● **Rows about robot tasks**
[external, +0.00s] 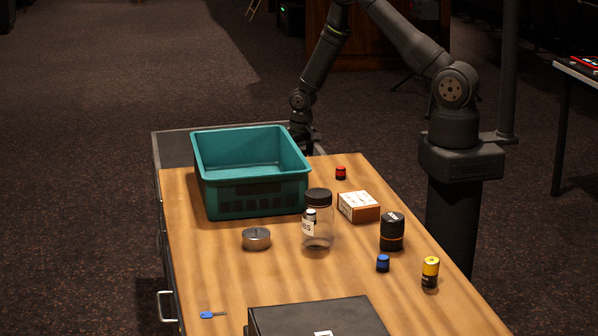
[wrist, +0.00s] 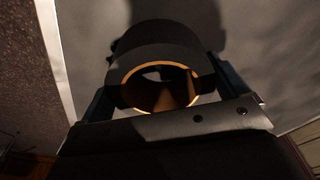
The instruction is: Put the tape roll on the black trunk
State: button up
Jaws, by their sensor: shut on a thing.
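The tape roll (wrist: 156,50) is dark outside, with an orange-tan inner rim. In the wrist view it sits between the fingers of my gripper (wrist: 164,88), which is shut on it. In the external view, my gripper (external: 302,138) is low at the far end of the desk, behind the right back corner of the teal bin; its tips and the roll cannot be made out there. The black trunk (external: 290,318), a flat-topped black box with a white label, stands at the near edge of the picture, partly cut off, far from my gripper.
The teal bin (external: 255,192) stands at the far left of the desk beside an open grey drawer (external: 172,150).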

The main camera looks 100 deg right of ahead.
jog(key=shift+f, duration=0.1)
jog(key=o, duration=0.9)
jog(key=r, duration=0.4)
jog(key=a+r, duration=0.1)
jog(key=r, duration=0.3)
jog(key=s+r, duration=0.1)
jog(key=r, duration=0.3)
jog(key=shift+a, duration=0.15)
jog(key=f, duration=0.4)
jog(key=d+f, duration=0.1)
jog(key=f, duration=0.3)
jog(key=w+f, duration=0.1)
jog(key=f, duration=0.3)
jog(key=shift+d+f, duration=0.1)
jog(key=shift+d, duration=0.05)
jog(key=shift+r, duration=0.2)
---
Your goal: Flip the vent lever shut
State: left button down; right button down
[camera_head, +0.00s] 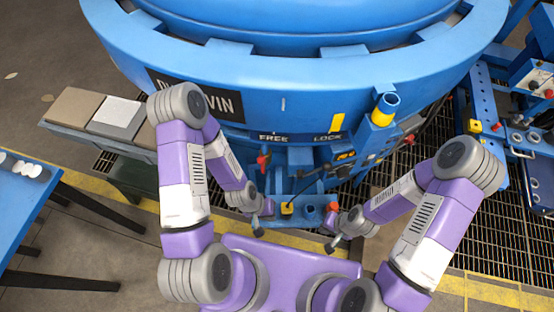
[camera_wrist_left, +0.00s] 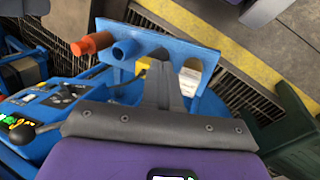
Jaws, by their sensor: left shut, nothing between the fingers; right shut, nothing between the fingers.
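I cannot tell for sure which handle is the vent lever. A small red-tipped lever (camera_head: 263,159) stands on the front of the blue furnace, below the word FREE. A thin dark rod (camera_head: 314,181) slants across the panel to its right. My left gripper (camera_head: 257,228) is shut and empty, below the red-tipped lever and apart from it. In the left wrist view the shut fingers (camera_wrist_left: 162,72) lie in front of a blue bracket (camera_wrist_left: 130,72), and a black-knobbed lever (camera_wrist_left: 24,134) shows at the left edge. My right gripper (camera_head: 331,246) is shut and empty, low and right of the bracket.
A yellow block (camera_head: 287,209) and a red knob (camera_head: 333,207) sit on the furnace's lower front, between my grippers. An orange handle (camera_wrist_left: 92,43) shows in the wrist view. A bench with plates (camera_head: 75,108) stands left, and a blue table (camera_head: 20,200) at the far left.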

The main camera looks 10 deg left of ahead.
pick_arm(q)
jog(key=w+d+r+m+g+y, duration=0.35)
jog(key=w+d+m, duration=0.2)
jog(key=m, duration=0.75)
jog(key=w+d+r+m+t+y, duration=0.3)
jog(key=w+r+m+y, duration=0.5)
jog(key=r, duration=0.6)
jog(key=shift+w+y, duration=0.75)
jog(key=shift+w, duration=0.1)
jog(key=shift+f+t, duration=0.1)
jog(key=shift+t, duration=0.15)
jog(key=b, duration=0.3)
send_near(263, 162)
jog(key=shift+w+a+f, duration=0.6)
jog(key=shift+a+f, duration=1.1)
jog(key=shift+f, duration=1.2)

● **THE REQUEST**
Go through the data and gather every line that holds "button".

● **EXPECTED ANSWER**
State: button up
State: left button down; right button down

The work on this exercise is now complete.